* start *

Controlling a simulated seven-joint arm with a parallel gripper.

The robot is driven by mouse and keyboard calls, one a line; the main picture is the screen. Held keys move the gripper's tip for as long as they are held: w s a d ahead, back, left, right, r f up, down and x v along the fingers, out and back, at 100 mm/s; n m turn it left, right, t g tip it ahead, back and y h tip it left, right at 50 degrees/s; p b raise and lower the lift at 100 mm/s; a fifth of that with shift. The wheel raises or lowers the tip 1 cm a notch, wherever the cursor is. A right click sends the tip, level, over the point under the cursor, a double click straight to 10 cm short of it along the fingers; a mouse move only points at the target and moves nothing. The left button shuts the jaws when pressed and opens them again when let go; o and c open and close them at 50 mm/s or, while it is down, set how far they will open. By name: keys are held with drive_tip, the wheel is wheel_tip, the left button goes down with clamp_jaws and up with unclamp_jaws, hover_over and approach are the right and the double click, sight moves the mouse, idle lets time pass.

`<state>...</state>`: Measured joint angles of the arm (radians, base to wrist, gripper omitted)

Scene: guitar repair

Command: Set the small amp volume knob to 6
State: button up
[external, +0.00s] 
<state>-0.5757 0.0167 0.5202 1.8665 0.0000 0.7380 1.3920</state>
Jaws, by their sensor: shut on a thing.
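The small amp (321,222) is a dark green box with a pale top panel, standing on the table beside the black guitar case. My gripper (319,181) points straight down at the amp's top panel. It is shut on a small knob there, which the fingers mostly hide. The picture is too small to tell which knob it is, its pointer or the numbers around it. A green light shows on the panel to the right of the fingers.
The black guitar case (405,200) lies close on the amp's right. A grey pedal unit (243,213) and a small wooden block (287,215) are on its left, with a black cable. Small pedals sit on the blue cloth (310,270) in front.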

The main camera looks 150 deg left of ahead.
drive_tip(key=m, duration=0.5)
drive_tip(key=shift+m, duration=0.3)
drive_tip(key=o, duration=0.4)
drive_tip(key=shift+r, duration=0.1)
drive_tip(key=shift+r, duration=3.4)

* end *

→ Exercise aim:
Copy out the material above in its entirety. Every detail must match.

→ Answer to the task:
Controlling a simulated seven-joint arm with a parallel gripper.

The robot is driven by mouse and keyboard calls, one a line; the main picture is the screen. Held keys move the gripper's tip for as long as they are held: w s a d ahead, back, left, right, r f up, down and x v along the fingers, out and back, at 100 mm/s; n m turn it left, right, t g tip it ahead, back and y h tip it left, right at 50 degrees/s; p b raise and lower the lift at 100 mm/s; a fifth of that with shift. The wheel raises or lowers the tip 1 cm a notch, wherever the cursor is. A right click sends the tip, level, over the point under the cursor, a double click straight to 10 cm short of it along the fingers; a mouse move only points at the target and moves nothing. The left button shuts the jaws when pressed and opens them again when let go; o and c open and close them at 50 mm/s or, while it is down, set how far they will open. By name: keys are held with drive_tip, the wheel is wheel_tip, the left button goes down with clamp_jaws and up with unclamp_jaws, hover_over and approach are the right and the double click, sight moves the mouse, idle lets time pass.

`<state>...</state>`: Measured joint angles of the arm (radians, base to wrist, gripper omitted)

Scene: guitar repair

Command: Set the small amp volume knob to 6
State: button up
[external, +0.00s] 
<state>-0.5757 0.0167 0.5202 1.8665 0.0000 0.7380 1.3920</state>
Jaws, by their sensor: shut on a thing.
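The small amp (321,222) is a dark green box with a pale top panel, standing on the table beside the black guitar case. My gripper (319,181) points straight down at the amp's top panel. It is shut on a small knob there, which the fingers mostly hide. The picture is too small to tell which knob it is, its pointer or the numbers around it. A green light shows on the panel to the right of the fingers.
The black guitar case (405,200) lies close on the amp's right. A grey pedal unit (243,213) and a small wooden block (287,215) are on its left, with a black cable. Small pedals sit on the blue cloth (310,270) in front.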

The main camera looks 150 deg left of ahead.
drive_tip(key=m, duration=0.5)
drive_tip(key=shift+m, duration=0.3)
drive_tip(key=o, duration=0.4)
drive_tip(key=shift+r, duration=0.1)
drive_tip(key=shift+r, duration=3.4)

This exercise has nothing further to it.